C. M. Kornbluth

(July 2, 1923 — March 21, 1958)

An American fan and pro writer who was a notable member of the Futurians. He started writing in 1939 with "The Rocket of 1955," which was published in the fanzine Escape, but he went off to war and did not turn to professional writing until 1949. He was married to Mary Kornbluth.

He came into fandom through the Washington Heights SFL] and soon joined the Futurians, where he lived for a time at various Futurian Houses. He was one of the six who were excluded from the 1939 Worldcon (see Exclusion Act), though he was later kicked out of the Futurians in one of their internal feuds (See X Document.) He was a member of FAPA and participated in the Blitzkrieg. He attended Centracon during his stay in Chicago. See also Dadaism, Gone Pro, and Metaphysical Poetry for more Kornbluth fannishnes.

During his decade of writing he particularly excelled in short fiction including classics like "The Little Black Bag", "Two Dooms", and "The Marching Morons", but he also wrote novels, mostly in collaboration with fellow Futurians Frederik Pohl or Judith Merril. He was fond of pen-names, including Cecil Corwin, S. D. Gottesman, and many others.

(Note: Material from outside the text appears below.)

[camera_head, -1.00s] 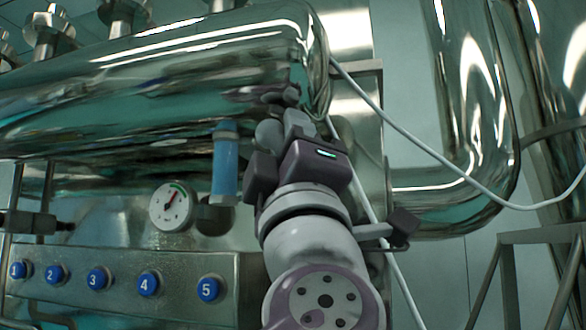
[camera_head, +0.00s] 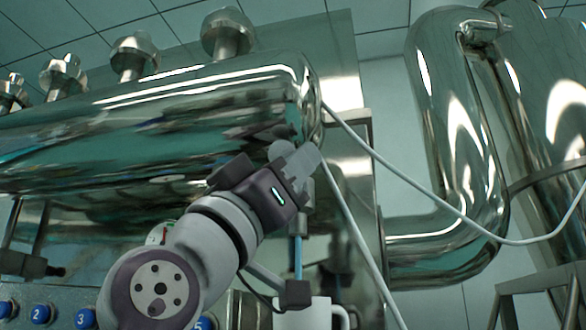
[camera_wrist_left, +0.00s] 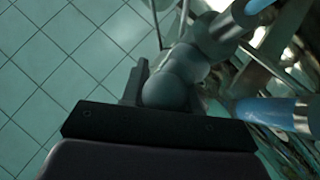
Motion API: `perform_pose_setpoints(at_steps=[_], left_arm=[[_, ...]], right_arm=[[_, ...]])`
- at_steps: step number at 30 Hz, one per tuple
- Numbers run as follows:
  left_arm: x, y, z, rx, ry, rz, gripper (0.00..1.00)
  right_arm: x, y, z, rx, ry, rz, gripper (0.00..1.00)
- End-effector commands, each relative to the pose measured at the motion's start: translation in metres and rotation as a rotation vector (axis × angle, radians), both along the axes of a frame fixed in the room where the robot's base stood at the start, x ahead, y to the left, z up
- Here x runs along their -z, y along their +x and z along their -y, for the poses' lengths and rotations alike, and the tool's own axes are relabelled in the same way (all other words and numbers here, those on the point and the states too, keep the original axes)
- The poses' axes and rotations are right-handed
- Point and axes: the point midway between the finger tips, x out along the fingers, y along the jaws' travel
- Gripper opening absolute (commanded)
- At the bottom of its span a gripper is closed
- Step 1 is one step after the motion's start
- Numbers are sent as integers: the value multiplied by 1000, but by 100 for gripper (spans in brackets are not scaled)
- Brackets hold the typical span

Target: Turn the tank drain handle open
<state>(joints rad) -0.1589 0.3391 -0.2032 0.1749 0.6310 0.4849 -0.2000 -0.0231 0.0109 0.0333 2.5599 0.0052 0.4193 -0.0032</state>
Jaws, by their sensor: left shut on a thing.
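My left gripper (camera_head: 298,172) is at the right end of the large shiny tank (camera_head: 190,120), just under its lower edge. It is shut on a grey, rounded piece, which I take to be the tank drain handle (camera_head: 281,150). The gripper and wrist hide much of the handle in the head view. In the left wrist view the grey rounded handle (camera_wrist_left: 170,88) sits at the jaws, partly hidden by the dark gripper body. My right gripper is not in view.
A white mug (camera_head: 310,314) stands below the gripper, under a narrow upright blue piece (camera_head: 298,258). Blue numbered buttons (camera_head: 42,313) line the panel at lower left. A pale cable (camera_head: 400,173) hangs at right, near a thick bent pipe (camera_head: 450,240).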

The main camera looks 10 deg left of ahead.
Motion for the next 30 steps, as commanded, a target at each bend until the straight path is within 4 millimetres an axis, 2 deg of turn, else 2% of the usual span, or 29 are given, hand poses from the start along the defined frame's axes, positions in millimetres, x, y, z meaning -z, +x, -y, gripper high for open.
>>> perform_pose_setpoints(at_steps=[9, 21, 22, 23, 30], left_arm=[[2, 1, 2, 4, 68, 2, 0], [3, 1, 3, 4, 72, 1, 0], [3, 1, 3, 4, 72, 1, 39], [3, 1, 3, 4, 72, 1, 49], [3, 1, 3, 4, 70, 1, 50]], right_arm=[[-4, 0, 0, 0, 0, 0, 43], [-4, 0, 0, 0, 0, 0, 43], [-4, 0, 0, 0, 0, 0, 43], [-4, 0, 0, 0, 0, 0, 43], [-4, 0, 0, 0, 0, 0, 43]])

Fred Pohl tells the story that Kornbluth decided to educate himself by reading his way through an entire encyclopedia from A to Z; in the course of this effort, he acquired a great deal of esoteric knowledge that found its way into his stories…in alphabetical order by subject. When Kornbluth wrote a story that mentioned the ancient Roman weapon ballista, Pohl knew that Kornbluth had finished the "A" volume and had started the "B".

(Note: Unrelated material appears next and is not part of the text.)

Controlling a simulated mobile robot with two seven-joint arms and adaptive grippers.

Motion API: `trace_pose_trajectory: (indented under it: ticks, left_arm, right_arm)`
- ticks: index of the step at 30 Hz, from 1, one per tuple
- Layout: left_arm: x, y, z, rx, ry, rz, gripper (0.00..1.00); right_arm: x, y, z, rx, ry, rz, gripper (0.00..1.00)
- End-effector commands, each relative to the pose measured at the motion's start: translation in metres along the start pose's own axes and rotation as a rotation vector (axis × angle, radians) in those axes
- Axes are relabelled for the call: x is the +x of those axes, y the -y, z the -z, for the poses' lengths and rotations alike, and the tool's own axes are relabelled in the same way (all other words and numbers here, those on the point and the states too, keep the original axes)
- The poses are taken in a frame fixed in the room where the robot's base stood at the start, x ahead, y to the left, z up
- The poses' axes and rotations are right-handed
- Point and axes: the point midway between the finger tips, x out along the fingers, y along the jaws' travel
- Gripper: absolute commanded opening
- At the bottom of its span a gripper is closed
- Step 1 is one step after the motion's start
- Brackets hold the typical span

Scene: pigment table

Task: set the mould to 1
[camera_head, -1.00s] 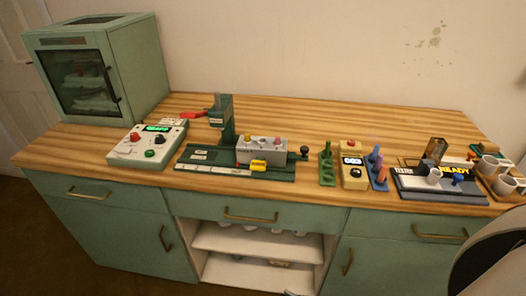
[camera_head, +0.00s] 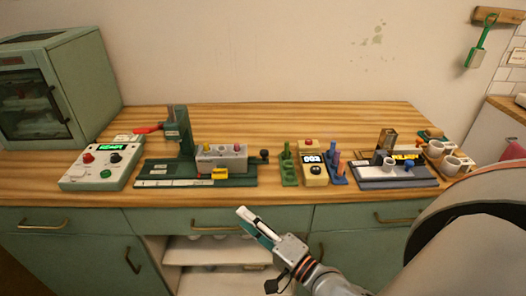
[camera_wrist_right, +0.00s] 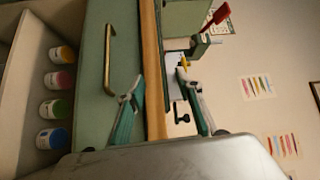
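The mould appears to be the grey block (camera_head: 221,157) with yellow and pink knobs on top, seated on the dark green press base (camera_head: 158,180). A yellow tag (camera_head: 220,173) sits at its front, and a black knob (camera_head: 264,155) is at the right end. The press column (camera_head: 178,130) with a red lever stands left of the block. Markings on the base are too small to read. My right gripper (camera_head: 257,226) is in front of the counter, apart from the press. In the right wrist view its two fingers (camera_wrist_right: 160,100) are spread and empty. My left gripper is out of view.
A control box (camera_head: 101,165) with a green display stands left of the press. An oven (camera_head: 50,95) stands far left. The back counter is clear.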

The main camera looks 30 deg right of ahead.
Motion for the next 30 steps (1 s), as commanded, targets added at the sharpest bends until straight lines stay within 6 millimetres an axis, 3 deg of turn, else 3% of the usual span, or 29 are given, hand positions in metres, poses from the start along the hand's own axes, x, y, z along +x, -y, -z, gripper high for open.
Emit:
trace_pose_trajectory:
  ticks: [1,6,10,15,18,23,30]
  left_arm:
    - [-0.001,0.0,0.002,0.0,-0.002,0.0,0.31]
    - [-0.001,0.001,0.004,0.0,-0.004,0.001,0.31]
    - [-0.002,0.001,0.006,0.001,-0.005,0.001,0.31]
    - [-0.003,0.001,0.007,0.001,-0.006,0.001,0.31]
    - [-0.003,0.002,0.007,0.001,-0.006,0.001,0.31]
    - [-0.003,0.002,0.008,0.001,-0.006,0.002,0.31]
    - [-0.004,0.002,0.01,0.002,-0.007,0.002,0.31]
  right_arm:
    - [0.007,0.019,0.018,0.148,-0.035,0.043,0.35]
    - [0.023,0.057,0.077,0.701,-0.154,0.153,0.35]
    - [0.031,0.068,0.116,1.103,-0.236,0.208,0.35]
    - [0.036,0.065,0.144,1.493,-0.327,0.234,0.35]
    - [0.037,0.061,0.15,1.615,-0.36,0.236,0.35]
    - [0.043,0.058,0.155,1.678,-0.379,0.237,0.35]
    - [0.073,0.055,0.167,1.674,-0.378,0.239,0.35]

Kornbluth died at age 34 after shoveling out his driveway and then running to make his train, he suffered a heart attack on the platform of the train station. His death, along with a number of others caused the (still very young fandom) to call 1958 "the Year of the Jackpot". A Founding Member tribute to Kornbluth by Jon D. Swartz appears in the August, 2016 issue (Volume 75, Number 8) of The National Fantasy Fan.